Across the road from the Plant Science Center is the Trellis Bridge. This new bridge makes it easier for Garden visitors to enjoy the entire Garden and underscores the vital connection between beautiful gardens and plant conservation research. At the base of the bridge in circular form, then curving gently northward to follow the lakeshore, is the Bernice E. Lavin Plant Evaluation Garden — also home to the Garden’s perennial plant breeding program. This evaluation garden contains a wide variety of sun-loving plants, from asters and other perennial flowers to shrub roses, grasses, and evergreens.
Just beyond this point, across the water, the Elizabeth Hubert Malott Japanese Garden is a serene presence at the Garden.
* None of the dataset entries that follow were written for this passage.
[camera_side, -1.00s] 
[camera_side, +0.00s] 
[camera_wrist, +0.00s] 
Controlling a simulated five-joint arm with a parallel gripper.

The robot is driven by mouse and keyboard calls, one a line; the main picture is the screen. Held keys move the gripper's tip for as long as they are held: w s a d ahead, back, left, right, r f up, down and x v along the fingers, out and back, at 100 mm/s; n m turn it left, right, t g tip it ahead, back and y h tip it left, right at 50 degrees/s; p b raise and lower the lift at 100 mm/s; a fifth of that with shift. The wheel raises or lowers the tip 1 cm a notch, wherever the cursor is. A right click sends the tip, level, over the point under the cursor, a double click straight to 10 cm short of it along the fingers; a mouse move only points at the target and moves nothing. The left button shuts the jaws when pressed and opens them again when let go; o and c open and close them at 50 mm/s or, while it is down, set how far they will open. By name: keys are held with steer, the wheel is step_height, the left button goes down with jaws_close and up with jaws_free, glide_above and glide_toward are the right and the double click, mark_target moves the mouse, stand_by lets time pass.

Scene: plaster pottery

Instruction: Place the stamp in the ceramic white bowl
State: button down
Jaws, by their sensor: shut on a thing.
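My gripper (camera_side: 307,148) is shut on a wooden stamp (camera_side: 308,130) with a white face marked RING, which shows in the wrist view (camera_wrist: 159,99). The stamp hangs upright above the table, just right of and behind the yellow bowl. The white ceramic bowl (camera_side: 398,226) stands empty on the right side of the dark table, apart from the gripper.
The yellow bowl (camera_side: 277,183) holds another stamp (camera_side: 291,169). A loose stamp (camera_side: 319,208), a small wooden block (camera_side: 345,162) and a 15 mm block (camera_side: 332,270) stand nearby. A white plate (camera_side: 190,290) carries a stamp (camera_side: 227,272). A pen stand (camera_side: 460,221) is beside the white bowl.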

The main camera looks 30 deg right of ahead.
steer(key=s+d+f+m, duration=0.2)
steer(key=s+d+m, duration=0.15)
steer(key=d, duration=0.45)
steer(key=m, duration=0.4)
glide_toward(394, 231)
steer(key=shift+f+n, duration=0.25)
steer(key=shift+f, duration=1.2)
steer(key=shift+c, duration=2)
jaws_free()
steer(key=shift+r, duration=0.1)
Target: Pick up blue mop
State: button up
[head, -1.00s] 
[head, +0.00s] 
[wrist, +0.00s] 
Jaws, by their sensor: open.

Also known as Sansho-En, or Garden of Three Islands, visitors may be seen strolling on two of them, but a third — Island of Everlasting Happiness — is not open to visitors; it is designed for contemplation from a distance.
Along the Oak Woodland
Continuing along, we come to a rustic pavilion announcing the entrance to the McDonald Woods nature trail. This hundred-acre oak woodland, on the east side of the road, is one of four natural areas in the Garden (the other three are the prairie, lakes, and Skokie River Corridor) and is part of a longstanding, ongoing, and successful conservation effort. McDonald Woods contains not only red, swamp, and white oak trees, but flowers like trillium, asters, and tall thistles. Downy woodpeckers and white-breasted nuthatches are among the birds that make their homes here.
You’re almost done! To complete your walk, you can go straight at the gate into the parking lots (you’ll have to cross several before you end up where you began, in lots 5 and 6) OR take a right at the gate — this is the end of the Garden’s East Road — and continue along the road leading toward the Garden’s main entrance on Lake Cook Road. As you walk this final, brief stretch along the painted bike path, be aware that cars leaving the Garden drive along this road. It’s worth the work of keeping an eye on the lookout for cars, however, because it gives you more time to enjoy McDonald Woods (if you have time, the shaded interior paths are a treat).
Time to give those walking shoes a rest!
When your perimeter walk ends, you can head for your car — but first, consider a refreshing drink at the Garden Café, where you can relax on the deck overlooking the water. Recall the many plants you saw on your journey; perhaps you have been inspired to include some of them in your own landscape. Reflect on the abundance of the day, and plan your next visit to the Chicago Botanic Garden. Did we mention how gorgeous the perimeter walk is during fall, winter, and spring?